▸ Problem to solve: Reproduce the material in full, exactly as written.

----- Supplied material -----

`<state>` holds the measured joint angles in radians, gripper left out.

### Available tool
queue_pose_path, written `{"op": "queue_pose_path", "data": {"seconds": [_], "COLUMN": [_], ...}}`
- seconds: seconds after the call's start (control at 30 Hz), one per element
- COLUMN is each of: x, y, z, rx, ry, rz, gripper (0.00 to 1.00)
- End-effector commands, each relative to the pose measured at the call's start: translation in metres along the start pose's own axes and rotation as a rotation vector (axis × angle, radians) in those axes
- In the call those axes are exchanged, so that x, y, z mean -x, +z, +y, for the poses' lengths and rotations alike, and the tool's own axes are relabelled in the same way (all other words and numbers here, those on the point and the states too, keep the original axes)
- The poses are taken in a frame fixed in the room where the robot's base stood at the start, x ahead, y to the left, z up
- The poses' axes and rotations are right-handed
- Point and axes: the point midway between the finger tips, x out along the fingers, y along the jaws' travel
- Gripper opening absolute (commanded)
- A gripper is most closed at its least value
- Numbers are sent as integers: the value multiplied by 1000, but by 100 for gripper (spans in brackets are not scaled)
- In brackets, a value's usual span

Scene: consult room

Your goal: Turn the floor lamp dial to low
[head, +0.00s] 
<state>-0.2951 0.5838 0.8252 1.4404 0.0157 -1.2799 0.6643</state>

-----

▸ Response for this exercise:
`<state>` holds the measured joint angles in radians, gripper left out.

### Available tool
queue_pose_path, written `{"op": "queue_pose_path", "data": {"seconds": [_], "COLUMN": [_], ...}}`
- seconds: seconds after the call's start (control at 30 Hz), one per element
- COLUMN is each of: x, y, z, rx, ry, rz, gripper (0.00 to 1.00)
- End-effector commands, each relative to the pose measured at the call's start: translation in metres along the start pose's own axes and rotation as a rotation vector (axis × angle, radians) in those axes
- In the call those axes are exchanged, so that x, y, z mean -x, +z, +y, for the poses' lengths and rotations alike, and the tool's own axes are relabelled in the same way (all other words and numbers here, those on the point and the states too, keep the original axes)
- The poses are taken in a frame fixed in the room where the robot's base stood at the start, x ahead, y to the left, z up
- The poses' axes and rotations are right-handed
- Point and axes: the point midway between the finger tips, x out along the fingers, y along the jaws' travel
- Gripper opening absolute (commanded)
- A gripper is most closed at its least value
- Numbers are sent as integers: the value multiplied by 1000, but by 100 for gripper (spans in brackets are not scaled)
- In brackets, a value's usual span

Scene: consult room

Your goal: Turn the floor lamp dial to low
[head, +0.00s] 
<state>-0.2951 0.5838 0.8252 1.4404 0.0157 -1.2799 0.6643</state>

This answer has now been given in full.